She breathlessly straightens white crochet bedspreads in the guest rooms as she goes, and fixes Persian runner carpets warped by time.
“That’s the manager in me,” she tells L’Orient Today one weekend afternoon in April.
Husseini’s once-glamorous hotel was built in 1874 by a Greek businessman from Istanbul who noticed pilgrims looking for a place to rest in style on the road to Jerusalem.
It soon became part of a triad of storied Grand Budapest Hotel-esque properties — including Aleppo’s Baron Hotel and the Shepheard’s Hotel in Cairo — from the same era that hosted royalty, poets and pop stars.
The Palmyra is the only one of the three that remains – mostly – intact.

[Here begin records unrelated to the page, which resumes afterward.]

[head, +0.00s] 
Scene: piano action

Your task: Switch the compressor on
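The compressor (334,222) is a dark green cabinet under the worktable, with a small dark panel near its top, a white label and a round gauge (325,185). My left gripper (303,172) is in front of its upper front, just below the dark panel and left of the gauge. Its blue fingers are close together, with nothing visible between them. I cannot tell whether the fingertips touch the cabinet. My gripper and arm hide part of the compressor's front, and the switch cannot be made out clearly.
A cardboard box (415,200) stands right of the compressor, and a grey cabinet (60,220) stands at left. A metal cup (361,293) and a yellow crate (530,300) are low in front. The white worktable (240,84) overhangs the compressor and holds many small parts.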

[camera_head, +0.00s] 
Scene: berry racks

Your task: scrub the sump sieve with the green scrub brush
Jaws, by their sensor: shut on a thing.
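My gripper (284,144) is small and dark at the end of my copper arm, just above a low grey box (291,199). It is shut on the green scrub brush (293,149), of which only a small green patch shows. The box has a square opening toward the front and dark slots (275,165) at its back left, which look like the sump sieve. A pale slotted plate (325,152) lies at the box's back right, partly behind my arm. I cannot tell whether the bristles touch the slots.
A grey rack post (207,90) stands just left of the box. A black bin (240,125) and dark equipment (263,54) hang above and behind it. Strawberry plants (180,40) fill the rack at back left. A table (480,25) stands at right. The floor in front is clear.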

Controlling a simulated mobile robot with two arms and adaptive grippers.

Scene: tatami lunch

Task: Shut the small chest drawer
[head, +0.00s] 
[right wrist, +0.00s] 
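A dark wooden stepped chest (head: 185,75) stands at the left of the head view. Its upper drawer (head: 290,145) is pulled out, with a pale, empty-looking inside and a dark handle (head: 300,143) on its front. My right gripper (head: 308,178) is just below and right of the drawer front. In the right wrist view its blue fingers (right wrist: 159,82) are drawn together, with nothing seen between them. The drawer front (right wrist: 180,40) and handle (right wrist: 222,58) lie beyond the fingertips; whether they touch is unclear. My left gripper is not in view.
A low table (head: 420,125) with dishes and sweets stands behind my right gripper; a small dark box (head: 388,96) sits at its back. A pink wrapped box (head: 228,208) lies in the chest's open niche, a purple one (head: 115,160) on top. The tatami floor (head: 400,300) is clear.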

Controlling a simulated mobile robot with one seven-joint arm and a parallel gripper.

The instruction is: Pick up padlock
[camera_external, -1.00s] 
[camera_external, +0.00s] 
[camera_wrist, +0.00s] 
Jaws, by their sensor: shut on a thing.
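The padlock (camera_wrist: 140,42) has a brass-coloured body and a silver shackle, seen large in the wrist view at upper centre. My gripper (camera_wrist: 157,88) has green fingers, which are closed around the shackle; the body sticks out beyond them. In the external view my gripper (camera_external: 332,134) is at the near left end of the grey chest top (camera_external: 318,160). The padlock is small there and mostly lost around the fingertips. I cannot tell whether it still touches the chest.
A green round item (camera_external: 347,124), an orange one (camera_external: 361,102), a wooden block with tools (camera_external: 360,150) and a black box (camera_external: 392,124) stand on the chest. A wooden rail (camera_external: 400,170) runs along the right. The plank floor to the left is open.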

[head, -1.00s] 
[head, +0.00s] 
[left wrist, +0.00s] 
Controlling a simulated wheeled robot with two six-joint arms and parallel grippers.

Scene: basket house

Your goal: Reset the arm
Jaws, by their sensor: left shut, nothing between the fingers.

Husseini’s husband, Ali, a Baalbeck native and son of the late former Parliament Speaker Hussein Husseini, bought the Palmyra in 1985 as a sort of passion project, she says. But it was the height of the Lebanese Civil War, and the hotel was already past its heyday of celebrity soirées once fed by the famed yearly Baalbeck International Festival across the road.
The star-studded property collected dust as the country around it changed.
In a city so close to the Syrian border and given Lebanon’s past several years of economic freefall, Husseini says the Palmyra Hotel has become a difficult draw.
There are also the negative stereotypes of Baalbeck as a sort of Hezbollah-run Wild West rife with firearms, she laments.
Most of all, though, is the sheer lack of electricity in Baalbeck, where state neglect means at most two hours of daily government-supplied power.
Now Husseini is pinning hopes on a more recent trend to emerge from Lebanon’s three-year economic crisis and chronic electricity blackouts that could keep her ailing business afloat: solar energy.
Last year, the hotel installed 17 solar panels on the roof to the tune of $20,000, including materials and labor.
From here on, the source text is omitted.